Source data
------------------------------
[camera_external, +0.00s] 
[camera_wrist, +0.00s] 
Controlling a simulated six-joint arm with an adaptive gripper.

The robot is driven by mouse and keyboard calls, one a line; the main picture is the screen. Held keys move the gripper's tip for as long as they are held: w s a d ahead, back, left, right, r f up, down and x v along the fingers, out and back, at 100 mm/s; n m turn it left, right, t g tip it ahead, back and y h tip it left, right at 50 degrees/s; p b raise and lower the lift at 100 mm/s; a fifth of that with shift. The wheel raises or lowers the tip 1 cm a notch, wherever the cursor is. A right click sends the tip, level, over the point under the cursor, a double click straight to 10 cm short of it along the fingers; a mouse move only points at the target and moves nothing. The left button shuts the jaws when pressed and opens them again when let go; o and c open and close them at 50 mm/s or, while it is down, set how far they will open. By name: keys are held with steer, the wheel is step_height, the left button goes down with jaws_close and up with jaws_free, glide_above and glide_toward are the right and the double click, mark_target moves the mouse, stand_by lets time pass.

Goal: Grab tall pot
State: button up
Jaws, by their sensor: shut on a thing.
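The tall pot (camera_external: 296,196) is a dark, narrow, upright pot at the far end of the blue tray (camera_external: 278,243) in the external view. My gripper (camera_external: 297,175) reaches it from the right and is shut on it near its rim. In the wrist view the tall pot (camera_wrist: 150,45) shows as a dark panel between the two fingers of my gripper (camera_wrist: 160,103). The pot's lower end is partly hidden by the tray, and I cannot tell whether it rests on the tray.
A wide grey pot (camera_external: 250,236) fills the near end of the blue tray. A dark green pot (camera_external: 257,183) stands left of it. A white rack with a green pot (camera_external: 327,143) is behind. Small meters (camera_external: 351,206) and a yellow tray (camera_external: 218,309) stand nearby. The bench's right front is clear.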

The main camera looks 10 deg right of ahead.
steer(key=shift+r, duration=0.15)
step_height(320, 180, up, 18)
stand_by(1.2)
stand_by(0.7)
------------------------------
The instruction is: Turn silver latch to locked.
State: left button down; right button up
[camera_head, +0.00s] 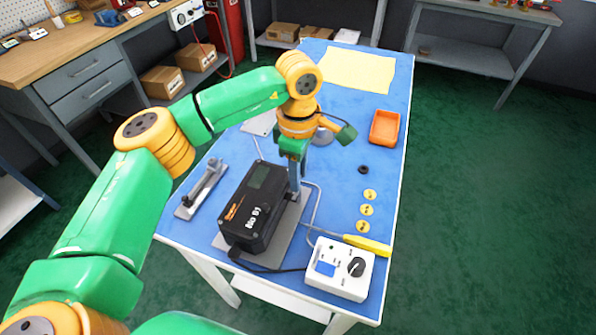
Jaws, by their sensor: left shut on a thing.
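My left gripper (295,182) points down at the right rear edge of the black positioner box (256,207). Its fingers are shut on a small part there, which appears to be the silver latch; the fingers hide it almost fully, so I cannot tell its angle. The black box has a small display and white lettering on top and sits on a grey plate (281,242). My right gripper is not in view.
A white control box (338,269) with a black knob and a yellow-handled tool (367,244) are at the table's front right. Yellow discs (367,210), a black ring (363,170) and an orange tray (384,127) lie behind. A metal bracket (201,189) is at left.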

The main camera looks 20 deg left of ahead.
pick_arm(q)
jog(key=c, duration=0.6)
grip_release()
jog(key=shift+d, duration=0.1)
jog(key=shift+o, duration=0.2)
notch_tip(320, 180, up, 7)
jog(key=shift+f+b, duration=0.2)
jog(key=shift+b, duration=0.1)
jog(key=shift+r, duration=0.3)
------------------------------
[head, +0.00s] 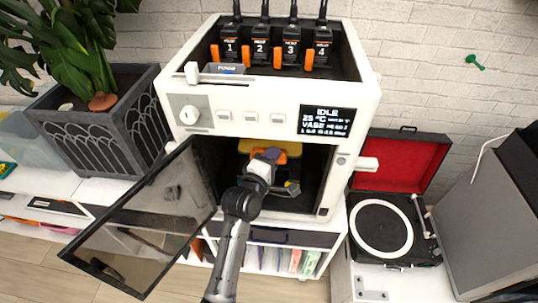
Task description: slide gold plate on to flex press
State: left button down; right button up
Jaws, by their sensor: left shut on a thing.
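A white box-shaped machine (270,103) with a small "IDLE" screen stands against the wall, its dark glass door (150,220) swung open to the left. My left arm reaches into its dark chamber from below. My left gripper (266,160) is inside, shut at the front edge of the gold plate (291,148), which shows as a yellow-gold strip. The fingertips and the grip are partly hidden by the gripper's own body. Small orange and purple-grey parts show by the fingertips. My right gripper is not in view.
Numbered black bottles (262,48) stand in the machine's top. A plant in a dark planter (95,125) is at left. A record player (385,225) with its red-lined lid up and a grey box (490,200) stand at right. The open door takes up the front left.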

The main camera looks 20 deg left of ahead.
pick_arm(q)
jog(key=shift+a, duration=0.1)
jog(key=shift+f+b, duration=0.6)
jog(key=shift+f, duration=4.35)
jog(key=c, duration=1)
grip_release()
------------------------------
#### EXERCISE INSTRUCTIONS
Only the lines running from the line with "The robot is" through the line with "State: button up" should be repeated, exactly and with both ends kept.

#### THE REPLY
The robot is driven by mouse and keyboard calls, one a line; the main picture is the screen. Held keys move the gripper's tip for as long as they are held: w s a d ahead, back, left, right, r f up, down and x v along the fingers, out and back, at 100 mm/s; n m turn it left, right, t g tip it ahead, back and y h tip it left, right at 50 degrees/s; p b raise and lower the lift at 100 mm/s; a fifth of that with shift. The wheel raises or lowers the tip 1 cm a notch, wherever the cursor is. A right click sends the tip, level, over the point under the cursor, a double click straight to 10 cm short of it along the fingers; a mouse move only points at the target and moves nothing. The left button shuts the jaws when pressed and opens them again when let go; o and c open and close them at 50 mm/s or, while it is down, set how far they will open. By name: keys are held with steer, the wheel is step_height, the left button goes down with jaws_close and up with jaws_free, glide_above and glide_toward are the right and the double click, mark_target moves the mouse, stand_by lets time pass.

Goal: Grab tall pot
State: button up

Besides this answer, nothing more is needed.